-- Start of EXERCISE INPUTS --

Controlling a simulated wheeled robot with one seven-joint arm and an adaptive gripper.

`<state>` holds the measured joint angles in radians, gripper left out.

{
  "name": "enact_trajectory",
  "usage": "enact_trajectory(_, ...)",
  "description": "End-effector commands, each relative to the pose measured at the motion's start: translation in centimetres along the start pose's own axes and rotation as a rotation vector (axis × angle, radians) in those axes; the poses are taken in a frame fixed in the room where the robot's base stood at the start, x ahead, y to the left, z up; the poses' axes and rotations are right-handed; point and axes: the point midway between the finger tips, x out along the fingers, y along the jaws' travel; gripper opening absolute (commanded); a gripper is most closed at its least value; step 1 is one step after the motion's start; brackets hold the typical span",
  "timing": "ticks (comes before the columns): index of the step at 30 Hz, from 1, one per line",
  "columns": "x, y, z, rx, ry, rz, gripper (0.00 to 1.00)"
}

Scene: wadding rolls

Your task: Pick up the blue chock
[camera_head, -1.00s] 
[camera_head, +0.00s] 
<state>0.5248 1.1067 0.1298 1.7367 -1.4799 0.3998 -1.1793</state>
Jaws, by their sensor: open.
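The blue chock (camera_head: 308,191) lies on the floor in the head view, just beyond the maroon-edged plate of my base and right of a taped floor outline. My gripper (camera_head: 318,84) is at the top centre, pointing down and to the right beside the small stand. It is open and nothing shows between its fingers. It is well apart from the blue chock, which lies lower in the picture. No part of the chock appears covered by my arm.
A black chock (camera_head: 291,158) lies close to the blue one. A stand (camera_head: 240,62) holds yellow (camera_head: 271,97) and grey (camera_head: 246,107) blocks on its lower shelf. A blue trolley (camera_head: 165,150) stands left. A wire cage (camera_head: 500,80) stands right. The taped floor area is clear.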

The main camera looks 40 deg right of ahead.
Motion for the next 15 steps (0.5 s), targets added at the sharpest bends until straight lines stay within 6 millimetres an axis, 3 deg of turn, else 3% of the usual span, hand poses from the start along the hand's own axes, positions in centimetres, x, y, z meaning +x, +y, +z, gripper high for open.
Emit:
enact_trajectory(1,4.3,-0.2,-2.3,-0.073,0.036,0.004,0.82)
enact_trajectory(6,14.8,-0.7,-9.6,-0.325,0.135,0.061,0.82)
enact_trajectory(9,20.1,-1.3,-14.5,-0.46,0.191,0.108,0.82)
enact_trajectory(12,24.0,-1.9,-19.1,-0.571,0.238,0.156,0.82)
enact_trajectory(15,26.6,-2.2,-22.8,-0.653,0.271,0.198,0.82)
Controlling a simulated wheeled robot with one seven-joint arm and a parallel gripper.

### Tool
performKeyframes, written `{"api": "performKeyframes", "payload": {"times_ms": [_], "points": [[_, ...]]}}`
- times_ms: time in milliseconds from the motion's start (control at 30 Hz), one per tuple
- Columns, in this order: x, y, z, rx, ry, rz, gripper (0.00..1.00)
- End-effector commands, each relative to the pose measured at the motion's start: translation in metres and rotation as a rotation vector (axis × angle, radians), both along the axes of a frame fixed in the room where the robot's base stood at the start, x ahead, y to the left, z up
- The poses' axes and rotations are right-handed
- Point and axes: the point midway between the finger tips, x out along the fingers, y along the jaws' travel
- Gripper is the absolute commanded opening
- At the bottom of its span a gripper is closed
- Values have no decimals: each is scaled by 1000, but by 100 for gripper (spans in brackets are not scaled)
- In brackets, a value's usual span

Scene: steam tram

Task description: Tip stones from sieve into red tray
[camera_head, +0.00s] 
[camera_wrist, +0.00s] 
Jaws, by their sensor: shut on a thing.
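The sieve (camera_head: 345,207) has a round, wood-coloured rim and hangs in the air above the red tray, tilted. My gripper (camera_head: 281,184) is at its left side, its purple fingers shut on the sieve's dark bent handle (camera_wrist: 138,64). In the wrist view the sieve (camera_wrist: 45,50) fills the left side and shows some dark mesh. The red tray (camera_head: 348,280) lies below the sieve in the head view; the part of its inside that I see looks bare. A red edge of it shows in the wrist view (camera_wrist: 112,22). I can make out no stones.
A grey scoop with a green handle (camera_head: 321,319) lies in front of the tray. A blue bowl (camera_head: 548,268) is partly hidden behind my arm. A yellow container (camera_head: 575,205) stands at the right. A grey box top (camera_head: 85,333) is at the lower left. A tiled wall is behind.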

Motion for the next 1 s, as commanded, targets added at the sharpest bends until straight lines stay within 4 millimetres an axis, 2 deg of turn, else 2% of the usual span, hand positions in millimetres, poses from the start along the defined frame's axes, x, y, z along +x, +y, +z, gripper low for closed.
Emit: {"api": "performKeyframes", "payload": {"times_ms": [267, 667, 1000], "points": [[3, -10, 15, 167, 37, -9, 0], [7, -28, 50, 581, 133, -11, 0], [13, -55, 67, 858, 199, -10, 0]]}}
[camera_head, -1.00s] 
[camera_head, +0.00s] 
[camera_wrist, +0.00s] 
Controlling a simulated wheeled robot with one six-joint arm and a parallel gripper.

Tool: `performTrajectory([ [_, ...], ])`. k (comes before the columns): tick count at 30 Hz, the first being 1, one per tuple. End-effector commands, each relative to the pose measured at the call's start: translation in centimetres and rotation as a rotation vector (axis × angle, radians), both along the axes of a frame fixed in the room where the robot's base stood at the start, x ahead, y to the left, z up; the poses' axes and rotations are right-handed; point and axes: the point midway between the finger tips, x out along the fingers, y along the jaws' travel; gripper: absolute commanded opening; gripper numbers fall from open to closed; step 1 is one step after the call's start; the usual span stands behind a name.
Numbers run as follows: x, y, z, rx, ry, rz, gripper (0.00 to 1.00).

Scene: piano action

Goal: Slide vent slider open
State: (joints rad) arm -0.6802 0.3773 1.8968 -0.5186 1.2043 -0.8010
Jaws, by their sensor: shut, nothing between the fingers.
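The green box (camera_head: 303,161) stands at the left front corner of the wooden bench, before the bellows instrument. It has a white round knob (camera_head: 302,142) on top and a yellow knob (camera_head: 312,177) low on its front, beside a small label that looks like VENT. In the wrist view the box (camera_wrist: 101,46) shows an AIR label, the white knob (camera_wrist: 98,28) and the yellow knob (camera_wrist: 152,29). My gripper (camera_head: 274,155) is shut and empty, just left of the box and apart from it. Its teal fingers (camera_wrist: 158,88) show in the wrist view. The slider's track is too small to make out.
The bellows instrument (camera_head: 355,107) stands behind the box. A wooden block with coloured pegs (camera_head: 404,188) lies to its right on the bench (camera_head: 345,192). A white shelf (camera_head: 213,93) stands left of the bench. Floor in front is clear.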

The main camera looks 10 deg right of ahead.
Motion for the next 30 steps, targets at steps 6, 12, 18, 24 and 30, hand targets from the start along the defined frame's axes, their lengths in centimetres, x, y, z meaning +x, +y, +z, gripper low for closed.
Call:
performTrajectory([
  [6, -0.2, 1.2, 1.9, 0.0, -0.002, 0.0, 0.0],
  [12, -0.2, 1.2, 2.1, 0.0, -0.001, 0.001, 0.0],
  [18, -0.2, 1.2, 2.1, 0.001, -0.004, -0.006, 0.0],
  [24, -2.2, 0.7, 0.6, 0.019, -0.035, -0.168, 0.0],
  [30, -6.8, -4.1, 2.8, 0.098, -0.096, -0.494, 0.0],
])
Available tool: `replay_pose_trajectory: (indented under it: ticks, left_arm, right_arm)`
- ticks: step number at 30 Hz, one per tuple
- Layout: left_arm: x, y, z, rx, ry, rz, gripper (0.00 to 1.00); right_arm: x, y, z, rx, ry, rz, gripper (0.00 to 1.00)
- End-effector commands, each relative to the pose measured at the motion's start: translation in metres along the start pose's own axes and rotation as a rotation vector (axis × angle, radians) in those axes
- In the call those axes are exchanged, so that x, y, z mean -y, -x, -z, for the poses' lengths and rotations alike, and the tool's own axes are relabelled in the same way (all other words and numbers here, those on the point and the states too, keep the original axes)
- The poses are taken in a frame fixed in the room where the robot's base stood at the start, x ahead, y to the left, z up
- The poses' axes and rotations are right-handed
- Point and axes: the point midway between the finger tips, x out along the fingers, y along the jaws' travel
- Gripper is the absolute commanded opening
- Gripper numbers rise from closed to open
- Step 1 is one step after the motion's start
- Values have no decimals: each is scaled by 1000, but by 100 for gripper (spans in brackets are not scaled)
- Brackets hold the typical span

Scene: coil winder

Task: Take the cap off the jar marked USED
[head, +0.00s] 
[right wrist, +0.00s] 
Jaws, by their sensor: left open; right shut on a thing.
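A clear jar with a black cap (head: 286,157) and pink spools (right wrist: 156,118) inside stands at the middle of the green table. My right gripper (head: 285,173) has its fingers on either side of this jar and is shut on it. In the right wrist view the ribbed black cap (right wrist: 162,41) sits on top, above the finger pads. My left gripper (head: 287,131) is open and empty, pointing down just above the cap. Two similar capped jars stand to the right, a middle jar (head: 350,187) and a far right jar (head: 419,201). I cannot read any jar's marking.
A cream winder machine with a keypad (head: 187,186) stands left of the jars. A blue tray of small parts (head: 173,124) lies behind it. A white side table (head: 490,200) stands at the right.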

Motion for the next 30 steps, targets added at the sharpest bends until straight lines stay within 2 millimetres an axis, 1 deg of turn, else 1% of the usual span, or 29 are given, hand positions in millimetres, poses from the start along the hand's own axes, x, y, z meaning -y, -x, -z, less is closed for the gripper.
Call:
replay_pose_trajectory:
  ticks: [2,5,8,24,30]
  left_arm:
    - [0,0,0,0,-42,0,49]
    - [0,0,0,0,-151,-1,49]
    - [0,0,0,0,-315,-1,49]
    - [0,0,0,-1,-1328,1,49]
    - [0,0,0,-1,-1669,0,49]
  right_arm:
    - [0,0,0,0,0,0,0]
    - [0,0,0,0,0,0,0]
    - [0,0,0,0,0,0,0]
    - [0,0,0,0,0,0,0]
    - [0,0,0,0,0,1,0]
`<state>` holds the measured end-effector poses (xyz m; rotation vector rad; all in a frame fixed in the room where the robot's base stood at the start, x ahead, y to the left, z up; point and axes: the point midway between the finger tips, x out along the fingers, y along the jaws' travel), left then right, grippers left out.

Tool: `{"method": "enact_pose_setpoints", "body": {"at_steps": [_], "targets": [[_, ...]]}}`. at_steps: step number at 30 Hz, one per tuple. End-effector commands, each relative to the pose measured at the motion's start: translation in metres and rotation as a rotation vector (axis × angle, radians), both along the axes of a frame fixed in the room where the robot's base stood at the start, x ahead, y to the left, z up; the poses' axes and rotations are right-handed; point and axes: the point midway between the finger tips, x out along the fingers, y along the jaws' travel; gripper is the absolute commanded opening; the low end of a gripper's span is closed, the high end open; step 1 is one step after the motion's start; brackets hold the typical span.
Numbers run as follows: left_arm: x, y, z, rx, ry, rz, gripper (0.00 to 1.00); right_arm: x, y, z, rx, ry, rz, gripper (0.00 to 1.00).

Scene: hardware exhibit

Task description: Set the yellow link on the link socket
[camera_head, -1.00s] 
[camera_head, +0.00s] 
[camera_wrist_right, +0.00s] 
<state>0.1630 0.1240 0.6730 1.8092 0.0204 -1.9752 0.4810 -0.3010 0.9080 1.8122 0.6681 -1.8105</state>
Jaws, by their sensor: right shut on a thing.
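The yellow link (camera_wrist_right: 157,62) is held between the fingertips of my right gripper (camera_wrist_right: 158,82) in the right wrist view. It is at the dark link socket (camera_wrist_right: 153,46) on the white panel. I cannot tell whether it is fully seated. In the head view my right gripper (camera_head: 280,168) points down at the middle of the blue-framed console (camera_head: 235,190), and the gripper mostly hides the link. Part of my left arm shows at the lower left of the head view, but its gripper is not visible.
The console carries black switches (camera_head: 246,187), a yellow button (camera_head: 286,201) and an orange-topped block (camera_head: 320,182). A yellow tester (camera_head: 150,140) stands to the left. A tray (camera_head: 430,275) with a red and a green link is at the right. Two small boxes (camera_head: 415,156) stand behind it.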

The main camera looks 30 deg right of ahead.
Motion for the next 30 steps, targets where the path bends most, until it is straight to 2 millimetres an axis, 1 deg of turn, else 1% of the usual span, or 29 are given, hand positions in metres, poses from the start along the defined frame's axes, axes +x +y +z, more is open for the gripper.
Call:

-- End of EXERCISE INPUTS --

-- WHAT YOU HAVE TO DO --
Look for the word "Controlling" and return every line where it occurs.

-- SOLVED PROBLEM --
Controlling a simulated wheeled robot with one seven-joint arm and an adaptive gripper.
Controlling a simulated wheeled robot with one seven-joint arm and a parallel gripper.
Controlling a simulated wheeled robot with one six-joint arm and a parallel gripper.

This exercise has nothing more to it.